MAHKEME DEĞERLERİ TEMYİZDE ONANDI
Mahkemenin belirlediği rayiç değerlerin, temyiz aşamasından geçerek kesinlik kazandığını, 2008 yılında davalarda yapılan değer tespitlerinden sonra geçen sürenin sadece 1,5 yıl olduğunu ve arsanın bu kadar kısa bir sürede 3 katı değer artışının mümkün olamayacağına da dikkat çeken Başkan Uçar, " Bu uygulama tam bir garabettir. Türkiye hukuk devletidir, yüksek mahkemeden onanıp gelen, kesinleşen ve doğru değerleri içeren tespitler yerine idarenin (Milli Emlak Müdürlüğü’nün) soyut değer tespitine itibar edilmesi hukuk devleti ve adalet düşüncesiyle çelişir.

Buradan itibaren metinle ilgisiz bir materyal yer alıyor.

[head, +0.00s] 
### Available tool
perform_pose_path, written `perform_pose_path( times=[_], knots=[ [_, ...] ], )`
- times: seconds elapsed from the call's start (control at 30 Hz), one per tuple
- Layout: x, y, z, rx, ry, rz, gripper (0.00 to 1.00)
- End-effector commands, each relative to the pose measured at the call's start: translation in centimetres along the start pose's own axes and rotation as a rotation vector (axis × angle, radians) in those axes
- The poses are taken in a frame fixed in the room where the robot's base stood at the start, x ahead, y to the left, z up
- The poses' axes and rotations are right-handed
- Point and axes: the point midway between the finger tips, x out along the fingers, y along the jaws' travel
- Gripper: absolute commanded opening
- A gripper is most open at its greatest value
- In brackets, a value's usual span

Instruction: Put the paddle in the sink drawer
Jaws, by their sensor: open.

Milli Emlak Genel Müdürlüğü’nün değer tespitindeki bu farklılık ve afaki rakamlar haklı olarak yayla sakinlerimizi çok üzmüştür ve şaşkınlığa sebebiyet vermiştir"dedi.
MAĞDURLARA ÖNEMLİ UYARI
Kendisine tebligat gelen yayla sakinlerinin Avukatlardan, emlakçılar odasından ve Akçatekir’de emlakçılar odasına kayıtlı emlakçılardan bilgi alması ve zaman kaybetmeden ya Maliyeye para yatırması ya da 30 gün içinde avukatlar aracılığıyla dava açmasının hukuki açıdan hayati öneme sahip olduğunu da bildiren Uçar, "Bu aşamada, tebligat fevkalade önemli. Burada önemli olan hususlardan biri de şudur; yayla sakinlerine yapılacak tebligatların yayla sakininin Akçatekir’deki
veya kışın devamlı oturduğu adresine ulaşıp ulaşmadığı çok önemlidir. Zira tebligatın muhtarlığa, komşuya veya kapıcıya yapılmasına rağmen ilgilinin eline ulaşmaması ihtimaline karşı dikkatli olunmalıdır. Zira, usulüne uygun tebligat yapılmasına rağmen 30 gün içinde ödeme yapmayan ya da itiraz hakkını veya dava açma hakkını kullanmayan yayla sakinlerimizin arsalarının mülkiyeti hazineye geçecektir. Arsanın hazineye geçmesi ihtimalinde ise yayla sakinlerinin arsanın değerinin yarısını ödeyerek tapusunu koruması imkanı kalmayacaktır; bu ihtimalde, arsaların tam bedel
karşılığında üçüncü kişilere ihale ile satışı mümkün olabilecektir"şeklinde konuştu.

30 GÜNLÜK DAVA SÜRECİNE DİKKAT
Uçar, son olarak yayla sakinlerinin, uygulamanın detaylarını avukatlardan, emlakçılar odasından ve odada kaydı olan emlakçılardan sorarak araştırmaları ve avukatlardan hukuki destek almaları ile 30
günlük dava süresini geçirmemelerini önemle uyarırken, konu ilgili dokümanları Adana Emlakçılar Esnaf Odası'na kayıtlı emlakçılardan, Av.Serhat Doğan'a ait 0322 456 20 41 ya da odanın 0322 363 24 42 No'lu telefonlarına başvurarak alabileceklerini de belirtti.